==== DATA TO PROCESS
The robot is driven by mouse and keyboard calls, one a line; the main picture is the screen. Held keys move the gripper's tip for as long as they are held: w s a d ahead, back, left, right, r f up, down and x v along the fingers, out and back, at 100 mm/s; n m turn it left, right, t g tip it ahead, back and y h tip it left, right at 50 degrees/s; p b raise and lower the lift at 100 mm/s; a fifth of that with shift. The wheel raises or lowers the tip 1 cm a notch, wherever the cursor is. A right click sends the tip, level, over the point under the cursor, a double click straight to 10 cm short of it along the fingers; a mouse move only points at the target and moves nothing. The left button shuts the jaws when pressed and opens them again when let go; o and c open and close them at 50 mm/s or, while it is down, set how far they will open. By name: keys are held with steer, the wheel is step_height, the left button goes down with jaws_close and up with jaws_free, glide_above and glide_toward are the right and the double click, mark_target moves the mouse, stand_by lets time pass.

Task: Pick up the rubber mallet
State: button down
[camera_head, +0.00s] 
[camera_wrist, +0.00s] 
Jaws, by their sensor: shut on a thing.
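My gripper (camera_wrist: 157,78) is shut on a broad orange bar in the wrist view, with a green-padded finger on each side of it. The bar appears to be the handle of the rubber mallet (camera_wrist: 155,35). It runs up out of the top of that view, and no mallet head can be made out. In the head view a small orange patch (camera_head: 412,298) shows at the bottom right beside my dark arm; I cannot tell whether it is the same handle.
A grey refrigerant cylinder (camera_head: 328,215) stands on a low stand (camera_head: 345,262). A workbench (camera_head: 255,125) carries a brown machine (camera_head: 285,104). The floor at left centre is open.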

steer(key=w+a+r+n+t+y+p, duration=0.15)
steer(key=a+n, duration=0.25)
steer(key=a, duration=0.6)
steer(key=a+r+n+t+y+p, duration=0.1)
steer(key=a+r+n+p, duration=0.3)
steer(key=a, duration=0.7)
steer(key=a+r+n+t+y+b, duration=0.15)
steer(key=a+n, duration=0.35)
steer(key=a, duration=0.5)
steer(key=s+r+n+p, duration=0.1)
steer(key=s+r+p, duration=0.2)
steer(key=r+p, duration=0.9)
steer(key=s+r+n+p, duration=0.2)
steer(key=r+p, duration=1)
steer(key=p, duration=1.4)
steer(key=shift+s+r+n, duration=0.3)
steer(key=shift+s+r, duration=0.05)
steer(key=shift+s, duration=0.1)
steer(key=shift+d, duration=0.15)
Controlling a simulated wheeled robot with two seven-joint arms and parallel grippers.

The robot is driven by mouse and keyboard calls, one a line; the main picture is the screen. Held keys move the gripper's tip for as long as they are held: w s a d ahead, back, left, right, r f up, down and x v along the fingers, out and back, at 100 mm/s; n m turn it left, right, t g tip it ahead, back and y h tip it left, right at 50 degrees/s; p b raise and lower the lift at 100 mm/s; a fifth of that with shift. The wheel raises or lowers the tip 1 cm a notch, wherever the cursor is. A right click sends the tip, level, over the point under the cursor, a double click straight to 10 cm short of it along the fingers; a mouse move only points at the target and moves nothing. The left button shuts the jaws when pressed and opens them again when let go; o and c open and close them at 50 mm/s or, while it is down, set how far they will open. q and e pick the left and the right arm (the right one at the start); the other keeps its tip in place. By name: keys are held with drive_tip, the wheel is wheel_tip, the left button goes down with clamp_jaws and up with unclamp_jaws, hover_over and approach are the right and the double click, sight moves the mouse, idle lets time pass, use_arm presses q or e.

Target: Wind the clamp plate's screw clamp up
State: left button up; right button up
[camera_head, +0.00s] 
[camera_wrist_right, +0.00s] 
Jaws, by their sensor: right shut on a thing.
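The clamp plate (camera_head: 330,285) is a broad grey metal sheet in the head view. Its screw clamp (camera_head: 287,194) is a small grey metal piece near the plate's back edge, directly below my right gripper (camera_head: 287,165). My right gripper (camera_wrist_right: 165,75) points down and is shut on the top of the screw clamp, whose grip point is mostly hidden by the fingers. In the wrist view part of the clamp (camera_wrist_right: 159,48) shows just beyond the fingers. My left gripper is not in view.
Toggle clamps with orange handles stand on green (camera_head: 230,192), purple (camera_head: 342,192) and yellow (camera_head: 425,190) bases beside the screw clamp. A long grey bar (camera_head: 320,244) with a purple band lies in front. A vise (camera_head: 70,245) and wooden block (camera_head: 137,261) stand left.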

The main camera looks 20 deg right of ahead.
========
(PROBLEM DESCRIPTION)
Pull out all lines of the data with the string "State".

(EXERCISE ANSWER)
State: button down
State: left button up; right button up

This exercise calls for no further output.